Dandelion Trilogy Book 1

Creators: David Pastor, Àlex Pastor

Stars: Sean Teale, Allison Miller, Eddie Ramos

Genre: Near Future, dystopia, cyberpunk

 Link To Buy

The Dust Cover Copy

From Producers Ben Affleck and Matt Damon, Incorporated holds up a mirror to our increasingly corporate world. Set in a future where companies have seemingly unlimited power, Incorporated centers around Ben Larson, a young executive who risks everything to infiltrate the all-controlling corporate world and save the woman he loves. In the process, he will take on the entire system — with deadly consequences.

 


The Scene

Worldbuilding

Oof. Heads up everybody, this one’s intense. It’s also incredibly good. A lot of it made me sit there grinning as a creator, saying ‘oh that’s…that’s an awful thing to do to a character…oh that’s…genius’
In the year 2073, America is in ruins. While this Syfy drama executive produced by Ben Affleck and Matt Damon might be fiction, it’s so well-made that it can’t help but feel true. The world is broken into Green Zone people–the upper class–and Red Zone people–refugees living in dilapidated FEMA tents and whatever they can cobble together. Reds have almost no chance to get into the green, and the chances that are available can and will kill you.
There are no good choices in this world. You can submit. You can scream. You can sell yourself. Or you can subvert it all and give up your name, your family and your friends to become something new. If you have the brains.

…or the guts.

The Crowd

Characterization

Storytelling and acting weave a masterful net around your heart.

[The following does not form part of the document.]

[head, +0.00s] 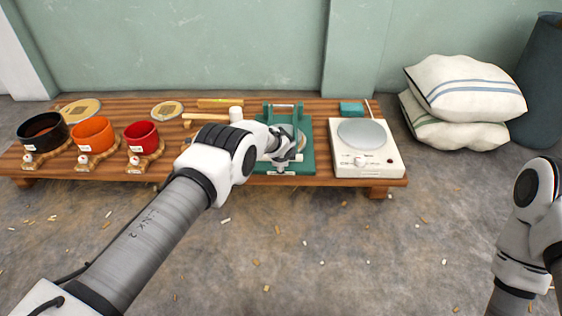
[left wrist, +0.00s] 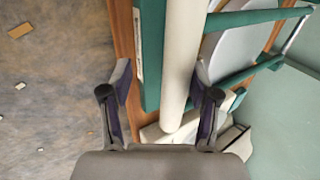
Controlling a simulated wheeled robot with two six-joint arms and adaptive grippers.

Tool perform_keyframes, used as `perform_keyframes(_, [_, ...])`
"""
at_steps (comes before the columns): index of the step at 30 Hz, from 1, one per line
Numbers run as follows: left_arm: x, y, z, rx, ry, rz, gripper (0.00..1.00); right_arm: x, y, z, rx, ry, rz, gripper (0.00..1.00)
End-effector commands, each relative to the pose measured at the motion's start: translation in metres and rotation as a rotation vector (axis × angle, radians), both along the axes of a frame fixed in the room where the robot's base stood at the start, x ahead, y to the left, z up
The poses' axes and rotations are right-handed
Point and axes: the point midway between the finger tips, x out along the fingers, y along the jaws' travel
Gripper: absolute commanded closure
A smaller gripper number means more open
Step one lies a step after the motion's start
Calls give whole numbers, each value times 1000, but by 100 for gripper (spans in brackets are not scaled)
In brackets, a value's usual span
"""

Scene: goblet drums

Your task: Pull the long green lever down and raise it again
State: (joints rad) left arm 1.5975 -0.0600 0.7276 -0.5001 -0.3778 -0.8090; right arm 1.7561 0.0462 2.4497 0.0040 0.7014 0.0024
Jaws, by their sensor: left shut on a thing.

And then the net’s pulled tight, and your heart gets shredded. All the characters have moving motivations, poignantly realized aspirations and morally complicated choices. The characters are people we can understand: a father trying to protect a child. A woman who wants to be of some use in the world. A girl who wants a life worth living. A boy who wants to love a girl, then to find her. Every one of these characters feels like an individual, and the world they live in is breaking them all, one way or another.
And yet, there’s always just enough hope to keep the characters–and us–going, one more day. One more step. One more breath. And every person takes their chance.

The Lingo

Writing Style

Written in a well-blended balance of interpersonal scenes and action, this story creates an ever-present sense of tension; of things just barely holding on, just this side of breaking down. We get a sense of the world through well-crafted details; the little news-bite about Canada building a wall to keep out refugees. The firefighter who doesn’t stop a building burning down, because the owner hasn’t paid fire insurance. The technology that’s used with casual familiarity. The fear-based efficiency of Red Zone people working as servants in Green Zone homes. The terror in the eyes of characters when the security forces walk by. And all these details weave a fabric of intense, quiet tension. Everything hangs on the next disaster. The next bad day. And any day could be the last. That tension ramps up until you’re on a knife edge, hoping and praying and hustling right beside the characters.

The Moves

Plot

Full of twists, turns and moral ambiguity, this story draws you in. But it never lets you get too comfortable. Never lets you forget that there are complexities and dangers. Never lets you relax.

 

Overall Rating

A dark, powerful and lushly imagined future, it’s a story worth watching…and one we should all work to avoid living.